Women’s report | Men’s report 

Martin Johnsrud Sundby is the man to beat once again after winning the men’s 15-kilometer classic pursuit on Sunday in Lillehammer, Norway. The Norwegian started seventh and overcame a 50-second deficit to Sweden’s Calle Halfvarsson, the leader going into the final day of the mini tour. Halfvarsson dropped to fifth, while Sundby rose to first and brought another Norwegian Johannes Høsflot Klæbo to the top with him. Klæbo started sixth, 3 seconds ahead of Sundby, and placed second, 2.3 seconds behind him. Finland’s Matti Heikkinen took the final spot on the podium in third (+2.7), by 0.9 seconds over Norway’s Emil Iversen in fourth. Halfvarsson was 6.3 seconds back in fifth, his Swedish teammate Marcus Hellner sixth (+6.8), Norway’s Pål Golberg and Finn Hågen Krogh seventh (+9.9) and eighth (+15.0), respectively, and Canada’s Alex Harvey ninth (+16.2), ahead of Finland’s Iivo Niskanen in 10th (+52.0)

Canada had two in the points with Devon Kershaw rising from 43rd to 27th (+2:08.5). Len Valjas placed 48th (+3.44), Graeme Killick was 53rd (+3:53.9), Knute Johnsgaard 72nd (+6:20.3), Bob Thompson 81st (+8:16.3), Andy Shields 83rd (+9:57.3).

For the U.S., Noah Hoffman rose to 36th (+2:39.5) after starting 48th, Erik Bjornsen finished 57th (+4:33.3), and Eric Packer finished out his first overseas mini tour in 68th (+5:45.1).

Heidi Weng (c) held onto her lead to win the Lillehammer mini-tour by 16.1 seconds over Norwegian teammate Ingvild Flugstad Østberg (l).
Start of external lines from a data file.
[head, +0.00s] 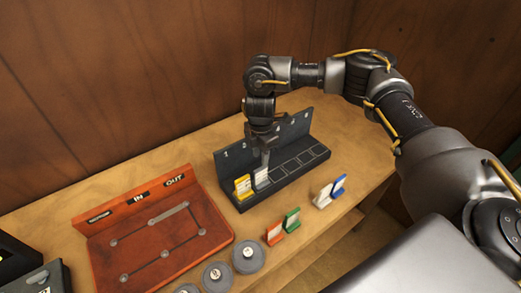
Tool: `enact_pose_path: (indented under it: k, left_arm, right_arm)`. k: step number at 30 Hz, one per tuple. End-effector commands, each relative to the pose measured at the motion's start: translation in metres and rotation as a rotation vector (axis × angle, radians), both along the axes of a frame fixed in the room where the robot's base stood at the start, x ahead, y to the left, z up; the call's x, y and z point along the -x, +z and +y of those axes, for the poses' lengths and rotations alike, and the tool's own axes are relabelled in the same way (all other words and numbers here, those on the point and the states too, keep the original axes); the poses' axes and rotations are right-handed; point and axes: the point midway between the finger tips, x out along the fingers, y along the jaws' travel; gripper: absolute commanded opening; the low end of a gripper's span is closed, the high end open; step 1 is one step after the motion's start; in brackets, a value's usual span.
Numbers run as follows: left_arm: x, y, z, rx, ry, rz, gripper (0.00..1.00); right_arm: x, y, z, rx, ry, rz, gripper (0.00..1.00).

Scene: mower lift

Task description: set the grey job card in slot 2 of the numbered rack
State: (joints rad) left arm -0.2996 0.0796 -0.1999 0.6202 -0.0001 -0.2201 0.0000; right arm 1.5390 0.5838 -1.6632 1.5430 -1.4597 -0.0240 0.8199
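The dark numbered rack (300,172) stands on the bench, with a row of slots along its base and numbers on its back wall. A pale grey card (261,178) stands upright in the second slot from the left, beside a yellow card (242,187) in the first. My right gripper (265,163) points down right at the top of the grey card. Its fingers overlap in this view, so I cannot tell whether they grip the card or are parted around it. My left gripper is not in view.
An orange card (274,234), a green card (292,220), a white card (323,197) and a blue card (338,186) stand in front of the rack. A red IN/OUT board (105,262) and several grey discs (248,257) lie left. The rack's right slots are empty.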

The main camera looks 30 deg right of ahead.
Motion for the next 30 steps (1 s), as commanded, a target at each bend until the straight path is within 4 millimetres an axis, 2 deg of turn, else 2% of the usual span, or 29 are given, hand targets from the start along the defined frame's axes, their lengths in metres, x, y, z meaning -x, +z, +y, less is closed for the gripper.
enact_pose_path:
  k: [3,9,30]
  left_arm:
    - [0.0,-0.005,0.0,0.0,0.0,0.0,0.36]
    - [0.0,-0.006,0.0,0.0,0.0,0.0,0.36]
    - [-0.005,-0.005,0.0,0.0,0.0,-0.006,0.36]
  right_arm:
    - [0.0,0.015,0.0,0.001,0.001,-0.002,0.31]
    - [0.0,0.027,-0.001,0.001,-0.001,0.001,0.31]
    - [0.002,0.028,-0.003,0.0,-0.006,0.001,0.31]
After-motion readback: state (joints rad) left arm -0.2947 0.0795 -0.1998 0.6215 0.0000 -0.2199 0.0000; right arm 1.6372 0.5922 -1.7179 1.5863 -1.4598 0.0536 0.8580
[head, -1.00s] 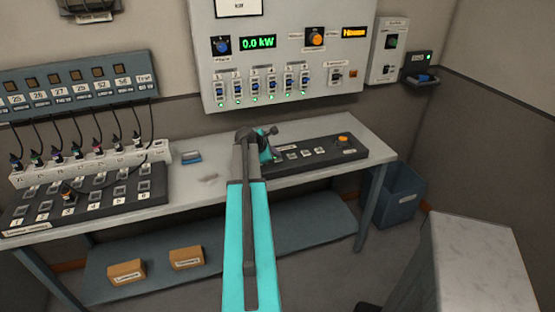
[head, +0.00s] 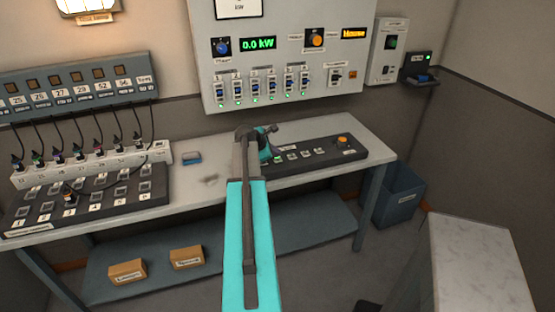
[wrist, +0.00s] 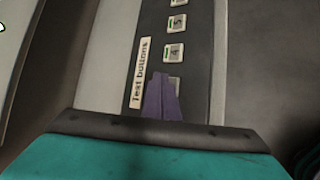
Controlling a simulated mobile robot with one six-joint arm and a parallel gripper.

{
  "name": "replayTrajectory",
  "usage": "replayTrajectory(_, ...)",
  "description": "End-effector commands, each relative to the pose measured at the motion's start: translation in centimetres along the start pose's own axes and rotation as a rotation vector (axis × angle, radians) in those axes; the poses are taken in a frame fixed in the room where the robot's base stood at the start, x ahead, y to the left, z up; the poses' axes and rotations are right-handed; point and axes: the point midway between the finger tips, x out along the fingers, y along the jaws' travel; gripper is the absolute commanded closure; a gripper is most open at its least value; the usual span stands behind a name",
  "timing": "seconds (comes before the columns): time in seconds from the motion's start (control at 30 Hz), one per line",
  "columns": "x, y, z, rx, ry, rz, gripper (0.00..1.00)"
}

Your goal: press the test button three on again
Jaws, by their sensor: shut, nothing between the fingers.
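The dark test button panel (head: 325,154) lies on the bench, right of my arm. In the wrist view its strip (wrist: 196,75) carries a "Test buttons" label (wrist: 140,73) and pale square buttons, with button 4 (wrist: 174,52) and button 5 (wrist: 178,22) readable. Another button (wrist: 175,84) just below 4 is mostly covered by my gripper, so its number is hidden. My gripper (wrist: 160,85) is shut and empty, its purple fingertips over that covered button. Whether they touch it I cannot tell. A test lamp (head: 87,6) at the top left glows.
A wall panel (head: 275,60) with a 0.0 kW display, several switches and green lights hangs behind the bench (head: 200,150). A socket strip and a dark numbered board (head: 95,208) sit at left. A blue bin (head: 400,195) and a pale block (head: 480,260) stand at right.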

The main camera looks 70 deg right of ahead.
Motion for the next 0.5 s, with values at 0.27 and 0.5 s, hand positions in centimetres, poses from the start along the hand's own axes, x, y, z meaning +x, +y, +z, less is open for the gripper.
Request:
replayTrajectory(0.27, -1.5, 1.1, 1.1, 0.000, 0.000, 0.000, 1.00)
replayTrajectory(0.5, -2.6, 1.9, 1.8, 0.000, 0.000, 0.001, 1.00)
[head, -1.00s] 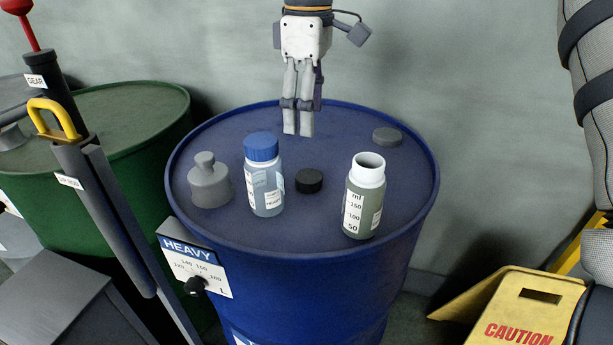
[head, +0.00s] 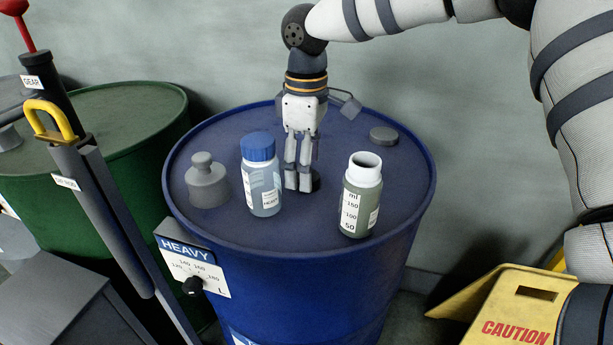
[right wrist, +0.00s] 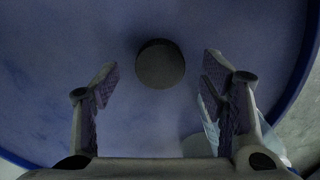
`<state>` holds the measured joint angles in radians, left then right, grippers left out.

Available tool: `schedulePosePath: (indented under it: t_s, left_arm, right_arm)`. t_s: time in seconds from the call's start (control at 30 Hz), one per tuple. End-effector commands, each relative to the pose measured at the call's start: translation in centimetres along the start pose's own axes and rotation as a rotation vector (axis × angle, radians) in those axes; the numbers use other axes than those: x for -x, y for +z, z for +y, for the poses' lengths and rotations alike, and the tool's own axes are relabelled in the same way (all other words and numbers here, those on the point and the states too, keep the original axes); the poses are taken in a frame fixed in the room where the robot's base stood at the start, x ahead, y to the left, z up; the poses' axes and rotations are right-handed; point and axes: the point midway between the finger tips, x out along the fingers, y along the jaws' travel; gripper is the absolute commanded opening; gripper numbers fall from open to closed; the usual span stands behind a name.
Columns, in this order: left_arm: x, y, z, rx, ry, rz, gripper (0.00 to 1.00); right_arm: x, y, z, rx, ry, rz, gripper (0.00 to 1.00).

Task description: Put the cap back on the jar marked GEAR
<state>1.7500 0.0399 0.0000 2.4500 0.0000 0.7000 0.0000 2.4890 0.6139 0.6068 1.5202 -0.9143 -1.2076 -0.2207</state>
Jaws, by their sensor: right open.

Finland's Krista Parmakoski was third after losing a shot at second thanks to a crash. (Photo: FIS Cross Country/Twitter)
Heidi Weng (c) held onto her lead to win the Lillehammer mini-tour by 16.1 seconds over Norwegian teammate Ingvild Flugstad Østberg (l). Finland’s Krista Parmakoski was third after losing a shot at second thanks to a crash. (Photo: FIS Cross Country/Twitter)

Heidi Weng of Norway started the 10 k pursuit in first place, and that’s where she finished it, 16.1 seconds ahead of teammate Ingvild Flugstad Østberg. Finland’s Krista Parmakoski rounded out the podium in third, after skiing up from a fifth place starting position and passing Østberg near the end of the race but then crashing on a downhill and losing valuable seconds. Nevertheless her effort gave Parmakoski the fastest ski time of the day.

Jessie Diggins, who started the race in third position after winning yesterday’s 5 k skate, made an early bid to ski with Østberg but ultimately lost ground, ending eighth, +1:39.4.

Instead it was Marit Bjørgen who took fourth, +57.5. Stina Nilsson of Sweden was one of the biggest movers of the day, skiing from 27th at the start all the way up to fifth, +1:26.1.

Following Diggins, Sadie Bjornsen finished 11th, +1:51.2. The American had started in a pack of skiers and stayed there for most of the race. Liz Stephen was 38th (+3:31.8), and Rosie Brennan and Caitlin Patterson 41st (+3:50.2) and 42nd (+3:56.8). Ida Sargent rounded out the U.S. results in 57th (+5:39.7).

Emily Nishikawa led the Canadians in 46th (+4:08.5), with Cendrine Browne and Dahria Beatty 52nd (+4:41.5) and 59th (+6:08.2).